== Exercise goal ==
Copy the data word for word, keeping every line.

== Record set ==
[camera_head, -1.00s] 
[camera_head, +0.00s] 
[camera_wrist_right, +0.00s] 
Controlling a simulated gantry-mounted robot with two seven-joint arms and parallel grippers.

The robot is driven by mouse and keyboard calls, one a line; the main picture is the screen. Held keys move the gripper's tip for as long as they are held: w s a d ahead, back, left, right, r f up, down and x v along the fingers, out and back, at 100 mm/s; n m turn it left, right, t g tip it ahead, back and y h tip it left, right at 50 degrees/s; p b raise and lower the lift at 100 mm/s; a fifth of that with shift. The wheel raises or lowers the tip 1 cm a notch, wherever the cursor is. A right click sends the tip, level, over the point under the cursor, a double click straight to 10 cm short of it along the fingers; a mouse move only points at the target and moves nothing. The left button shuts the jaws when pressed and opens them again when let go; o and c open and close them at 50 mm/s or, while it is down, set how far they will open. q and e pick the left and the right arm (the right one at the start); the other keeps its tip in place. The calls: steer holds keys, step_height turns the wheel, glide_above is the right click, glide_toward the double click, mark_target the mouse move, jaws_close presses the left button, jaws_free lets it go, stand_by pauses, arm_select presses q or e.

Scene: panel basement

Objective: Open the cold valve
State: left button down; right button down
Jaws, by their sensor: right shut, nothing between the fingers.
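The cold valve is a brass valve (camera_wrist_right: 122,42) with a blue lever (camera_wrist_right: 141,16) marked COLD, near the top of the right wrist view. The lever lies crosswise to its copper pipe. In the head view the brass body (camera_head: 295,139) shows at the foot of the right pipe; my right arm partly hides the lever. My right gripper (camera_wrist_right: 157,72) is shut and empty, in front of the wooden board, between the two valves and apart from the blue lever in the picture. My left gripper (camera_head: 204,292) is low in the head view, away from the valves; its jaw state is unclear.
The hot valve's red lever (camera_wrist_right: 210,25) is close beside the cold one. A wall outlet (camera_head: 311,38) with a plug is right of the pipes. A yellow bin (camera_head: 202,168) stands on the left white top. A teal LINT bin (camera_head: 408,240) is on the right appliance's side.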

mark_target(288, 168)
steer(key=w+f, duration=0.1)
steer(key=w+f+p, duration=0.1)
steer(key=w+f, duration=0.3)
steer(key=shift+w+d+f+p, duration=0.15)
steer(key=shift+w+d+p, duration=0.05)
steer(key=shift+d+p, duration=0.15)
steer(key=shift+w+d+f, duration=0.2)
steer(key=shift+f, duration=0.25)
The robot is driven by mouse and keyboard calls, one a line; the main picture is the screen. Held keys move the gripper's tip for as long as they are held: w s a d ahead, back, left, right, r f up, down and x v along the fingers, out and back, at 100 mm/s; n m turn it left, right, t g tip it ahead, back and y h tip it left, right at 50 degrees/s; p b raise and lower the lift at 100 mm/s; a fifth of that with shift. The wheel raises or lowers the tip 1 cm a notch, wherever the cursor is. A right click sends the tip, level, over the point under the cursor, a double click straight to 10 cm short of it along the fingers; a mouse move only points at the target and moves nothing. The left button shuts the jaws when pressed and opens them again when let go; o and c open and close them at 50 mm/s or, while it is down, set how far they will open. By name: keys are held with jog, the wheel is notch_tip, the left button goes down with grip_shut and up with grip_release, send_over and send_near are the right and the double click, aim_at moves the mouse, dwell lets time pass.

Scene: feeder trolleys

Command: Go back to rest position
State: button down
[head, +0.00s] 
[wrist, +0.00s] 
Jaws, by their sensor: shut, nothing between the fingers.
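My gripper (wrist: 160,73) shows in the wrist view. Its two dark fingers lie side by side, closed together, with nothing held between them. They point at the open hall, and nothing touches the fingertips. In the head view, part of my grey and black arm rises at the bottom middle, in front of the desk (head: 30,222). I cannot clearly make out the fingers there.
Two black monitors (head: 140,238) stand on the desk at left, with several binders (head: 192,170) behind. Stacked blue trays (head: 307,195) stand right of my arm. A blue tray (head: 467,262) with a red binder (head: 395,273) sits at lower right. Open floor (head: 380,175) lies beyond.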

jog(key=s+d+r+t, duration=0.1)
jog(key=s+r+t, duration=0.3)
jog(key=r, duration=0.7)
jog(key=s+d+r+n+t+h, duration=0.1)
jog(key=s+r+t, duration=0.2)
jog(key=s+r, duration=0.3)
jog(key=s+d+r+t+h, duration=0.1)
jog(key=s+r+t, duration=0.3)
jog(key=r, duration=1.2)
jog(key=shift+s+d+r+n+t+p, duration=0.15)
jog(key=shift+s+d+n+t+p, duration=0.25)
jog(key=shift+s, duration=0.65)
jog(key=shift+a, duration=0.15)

== The completed task ==
[camera_head, -1.00s] 
[camera_head, +0.00s] 
[camera_wrist_right, +0.00s] 
Controlling a simulated gantry-mounted robot with two seven-joint arms and parallel grippers.

The robot is driven by mouse and keyboard calls, one a line; the main picture is the screen. Held keys move the gripper's tip for as long as they are held: w s a d ahead, back, left, right, r f up, down and x v along the fingers, out and back, at 100 mm/s; n m turn it left, right, t g tip it ahead, back and y h tip it left, right at 50 degrees/s; p b raise and lower the lift at 100 mm/s; a fifth of that with shift. The wheel raises or lowers the tip 1 cm a notch, wherever the cursor is. A right click sends the tip, level, over the point under the cursor, a double click straight to 10 cm short of it along the fingers; a mouse move only points at the target and moves nothing. The left button shuts the jaws when pressed and opens them again when let go; o and c open and close them at 50 mm/s or, while it is down, set how far they will open. q and e pick the left and the right arm (the right one at the start); the other keeps its tip in place. The calls: steer holds keys, step_height turns the wheel, glide_above is the right click, glide_toward the double click, mark_target the mouse move, jaws_close presses the left button, jaws_free lets it go, stand_by pauses, arm_select presses q or e.

Scene: panel basement

Objective: Open the cold valve
State: left button down; right button down
Jaws, by their sensor: right shut, nothing between the fingers.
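The cold valve is a brass valve (camera_wrist_right: 122,42) with a blue lever (camera_wrist_right: 141,16) marked COLD, near the top of the right wrist view. The lever lies crosswise to its copper pipe. In the head view the brass body (camera_head: 295,139) shows at the foot of the right pipe; my right arm partly hides the lever. My right gripper (camera_wrist_right: 157,72) is shut and empty, in front of the wooden board, between the two valves and apart from the blue lever in the picture. My left gripper (camera_head: 204,292) is low in the head view, away from the valves; its jaw state is unclear.
The hot valve's red lever (camera_wrist_right: 210,25) is close beside the cold one. A wall outlet (camera_head: 311,38) with a plug is right of the pipes. A yellow bin (camera_head: 202,168) stands on the left white top. A teal LINT bin (camera_head: 408,240) is on the right appliance's side.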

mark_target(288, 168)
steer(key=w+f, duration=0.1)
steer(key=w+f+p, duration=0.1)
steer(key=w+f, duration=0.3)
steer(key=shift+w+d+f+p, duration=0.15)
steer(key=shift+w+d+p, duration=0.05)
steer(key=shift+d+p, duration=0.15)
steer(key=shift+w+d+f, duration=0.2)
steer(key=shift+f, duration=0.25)
The robot is driven by mouse and keyboard calls, one a line; the main picture is the screen. Held keys move the gripper's tip for as long as they are held: w s a d ahead, back, left, right, r f up, down and x v along the fingers, out and back, at 100 mm/s; n m turn it left, right, t g tip it ahead, back and y h tip it left, right at 50 degrees/s; p b raise and lower the lift at 100 mm/s; a fifth of that with shift. The wheel raises or lowers the tip 1 cm a notch, wherever the cursor is. A right click sends the tip, level, over the point under the cursor, a double click straight to 10 cm short of it along the fingers; a mouse move only points at the target and moves nothing. The left button shuts the jaws when pressed and opens them again when let go; o and c open and close them at 50 mm/s or, while it is down, set how far they will open. By name: keys are held with jog, the wheel is notch_tip, the left button goes down with grip_shut and up with grip_release, send_over and send_near are the right and the double click, aim_at moves the mouse, dwell lets time pass.

Scene: feeder trolleys

Command: Go back to rest position
State: button down
[head, +0.00s] 
[wrist, +0.00s] 
Jaws, by their sensor: shut, nothing between the fingers.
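My gripper (wrist: 160,73) shows in the wrist view. Its two dark fingers lie side by side, closed together, with nothing held between them. They point at the open hall, and nothing touches the fingertips. In the head view, part of my grey and black arm rises at the bottom middle, in front of the desk (head: 30,222). I cannot clearly make out the fingers there.
Two black monitors (head: 140,238) stand on the desk at left, with several binders (head: 192,170) behind. Stacked blue trays (head: 307,195) stand right of my arm. A blue tray (head: 467,262) with a red binder (head: 395,273) sits at lower right. Open floor (head: 380,175) lies beyond.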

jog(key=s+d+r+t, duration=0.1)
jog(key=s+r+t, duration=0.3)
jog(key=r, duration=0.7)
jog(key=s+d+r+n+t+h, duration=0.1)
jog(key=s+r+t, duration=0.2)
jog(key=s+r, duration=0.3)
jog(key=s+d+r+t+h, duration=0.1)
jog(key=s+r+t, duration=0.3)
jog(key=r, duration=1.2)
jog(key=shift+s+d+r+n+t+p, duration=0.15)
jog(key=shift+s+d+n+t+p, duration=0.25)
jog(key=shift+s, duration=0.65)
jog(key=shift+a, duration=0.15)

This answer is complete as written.